--- BEGIN Data extract ---

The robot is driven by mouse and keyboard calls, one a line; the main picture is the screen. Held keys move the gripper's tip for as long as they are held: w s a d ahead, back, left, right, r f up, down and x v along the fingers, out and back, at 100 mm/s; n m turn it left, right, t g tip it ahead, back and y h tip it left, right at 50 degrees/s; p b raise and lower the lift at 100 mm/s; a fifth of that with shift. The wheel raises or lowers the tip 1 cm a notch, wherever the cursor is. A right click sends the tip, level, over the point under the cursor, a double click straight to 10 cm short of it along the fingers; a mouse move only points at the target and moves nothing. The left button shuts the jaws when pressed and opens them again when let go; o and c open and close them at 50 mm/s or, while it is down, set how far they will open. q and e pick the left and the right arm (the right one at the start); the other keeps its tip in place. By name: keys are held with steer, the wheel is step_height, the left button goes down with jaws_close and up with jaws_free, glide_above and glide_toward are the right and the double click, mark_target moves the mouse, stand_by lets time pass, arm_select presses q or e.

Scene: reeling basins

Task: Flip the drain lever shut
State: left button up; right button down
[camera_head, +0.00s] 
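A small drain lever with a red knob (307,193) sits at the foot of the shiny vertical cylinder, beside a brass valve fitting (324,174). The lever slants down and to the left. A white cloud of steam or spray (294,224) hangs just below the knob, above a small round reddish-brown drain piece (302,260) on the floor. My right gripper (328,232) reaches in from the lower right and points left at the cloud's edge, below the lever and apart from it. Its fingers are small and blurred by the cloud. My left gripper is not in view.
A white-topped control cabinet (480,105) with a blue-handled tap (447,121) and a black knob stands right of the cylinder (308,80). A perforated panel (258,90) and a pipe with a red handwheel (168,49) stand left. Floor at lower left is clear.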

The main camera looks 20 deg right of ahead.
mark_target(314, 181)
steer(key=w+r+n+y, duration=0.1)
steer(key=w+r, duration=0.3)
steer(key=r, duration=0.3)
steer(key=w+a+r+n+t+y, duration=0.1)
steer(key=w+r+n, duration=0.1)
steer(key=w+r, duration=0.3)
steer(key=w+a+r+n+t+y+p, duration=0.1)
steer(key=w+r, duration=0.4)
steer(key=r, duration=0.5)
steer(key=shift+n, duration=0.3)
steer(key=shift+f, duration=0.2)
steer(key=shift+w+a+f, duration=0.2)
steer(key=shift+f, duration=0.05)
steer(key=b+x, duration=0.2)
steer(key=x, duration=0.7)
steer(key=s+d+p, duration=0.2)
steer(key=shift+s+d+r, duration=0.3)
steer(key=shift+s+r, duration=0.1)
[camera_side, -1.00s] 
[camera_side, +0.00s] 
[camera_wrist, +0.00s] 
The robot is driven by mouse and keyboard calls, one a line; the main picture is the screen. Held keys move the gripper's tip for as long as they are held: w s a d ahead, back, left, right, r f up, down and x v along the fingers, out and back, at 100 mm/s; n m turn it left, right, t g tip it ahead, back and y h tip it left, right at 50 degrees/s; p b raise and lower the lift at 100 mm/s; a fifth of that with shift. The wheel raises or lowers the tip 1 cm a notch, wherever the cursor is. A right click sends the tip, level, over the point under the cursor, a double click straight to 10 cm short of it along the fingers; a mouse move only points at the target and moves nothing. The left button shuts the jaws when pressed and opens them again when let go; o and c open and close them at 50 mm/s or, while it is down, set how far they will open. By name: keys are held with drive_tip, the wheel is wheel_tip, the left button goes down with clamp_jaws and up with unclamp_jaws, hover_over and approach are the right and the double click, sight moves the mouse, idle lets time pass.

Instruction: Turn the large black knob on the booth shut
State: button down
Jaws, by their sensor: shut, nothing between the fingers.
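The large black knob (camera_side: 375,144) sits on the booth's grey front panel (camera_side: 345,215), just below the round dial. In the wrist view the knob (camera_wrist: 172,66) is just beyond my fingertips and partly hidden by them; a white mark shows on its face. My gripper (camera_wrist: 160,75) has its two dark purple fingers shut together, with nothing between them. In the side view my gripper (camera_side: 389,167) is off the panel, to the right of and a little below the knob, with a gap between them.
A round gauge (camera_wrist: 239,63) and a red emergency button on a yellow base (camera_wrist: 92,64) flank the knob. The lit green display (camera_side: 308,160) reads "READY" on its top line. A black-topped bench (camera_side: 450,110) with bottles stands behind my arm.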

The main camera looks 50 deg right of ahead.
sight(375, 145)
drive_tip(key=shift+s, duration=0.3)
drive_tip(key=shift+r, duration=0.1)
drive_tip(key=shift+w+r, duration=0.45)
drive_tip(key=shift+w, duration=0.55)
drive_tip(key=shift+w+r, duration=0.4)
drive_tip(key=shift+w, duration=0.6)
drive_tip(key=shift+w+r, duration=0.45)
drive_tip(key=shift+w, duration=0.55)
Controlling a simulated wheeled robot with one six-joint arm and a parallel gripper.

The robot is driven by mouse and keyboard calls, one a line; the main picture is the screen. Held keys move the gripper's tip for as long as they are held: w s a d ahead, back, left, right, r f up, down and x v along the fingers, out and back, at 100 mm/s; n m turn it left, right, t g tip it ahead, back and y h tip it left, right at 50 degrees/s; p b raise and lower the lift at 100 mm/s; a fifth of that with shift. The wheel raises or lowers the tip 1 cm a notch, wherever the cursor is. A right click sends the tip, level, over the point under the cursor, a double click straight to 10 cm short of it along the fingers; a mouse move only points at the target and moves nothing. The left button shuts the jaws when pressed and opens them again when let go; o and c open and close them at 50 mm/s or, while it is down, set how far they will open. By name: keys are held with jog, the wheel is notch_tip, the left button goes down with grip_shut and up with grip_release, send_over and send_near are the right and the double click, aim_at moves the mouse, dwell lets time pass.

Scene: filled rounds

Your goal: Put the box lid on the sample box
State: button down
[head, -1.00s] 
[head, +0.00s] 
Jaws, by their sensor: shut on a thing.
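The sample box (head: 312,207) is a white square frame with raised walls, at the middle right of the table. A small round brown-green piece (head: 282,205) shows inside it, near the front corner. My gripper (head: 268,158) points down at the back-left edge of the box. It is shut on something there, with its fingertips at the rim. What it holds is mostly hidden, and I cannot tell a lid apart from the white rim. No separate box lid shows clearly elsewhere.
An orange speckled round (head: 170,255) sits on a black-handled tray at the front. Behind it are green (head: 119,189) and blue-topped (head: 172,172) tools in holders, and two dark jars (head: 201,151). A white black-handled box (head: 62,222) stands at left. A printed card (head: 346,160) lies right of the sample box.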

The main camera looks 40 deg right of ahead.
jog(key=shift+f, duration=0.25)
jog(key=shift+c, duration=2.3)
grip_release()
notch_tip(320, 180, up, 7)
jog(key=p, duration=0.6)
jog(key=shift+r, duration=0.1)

--- END Data extract ---

Written exercise ▸ Only the lines running from the line with "dwell lets time pass." through the line with "[head, +0.00s]" should be repeated, exactly and with both ends kept.

Exercise output ▸
The robot is driven by mouse and keyboard calls, one a line; the main picture is the screen. Held keys move the gripper's tip for as long as they are held: w s a d ahead, back, left, right, r f up, down and x v along the fingers, out and back, at 100 mm/s; n m turn it left, right, t g tip it ahead, back and y h tip it left, right at 50 degrees/s; p b raise and lower the lift at 100 mm/s; a fifth of that with shift. The wheel raises or lowers the tip 1 cm a notch, wherever the cursor is. A right click sends the tip, level, over the point under the cursor, a double click straight to 10 cm short of it along the fingers; a mouse move only points at the target and moves nothing. The left button shuts the jaws when pressed and opens them again when let go; o and c open and close them at 50 mm/s or, while it is down, set how far they will open. By name: keys are held with jog, the wheel is notch_tip, the left button goes down with grip_shut and up with grip_release, send_over and send_near are the right and the double click, aim_at moves the mouse, dwell lets time pass.

Scene: filled rounds

Your goal: Put the box lid on the sample box
State: button down
[head, -1.00s] 
[head, +0.00s] 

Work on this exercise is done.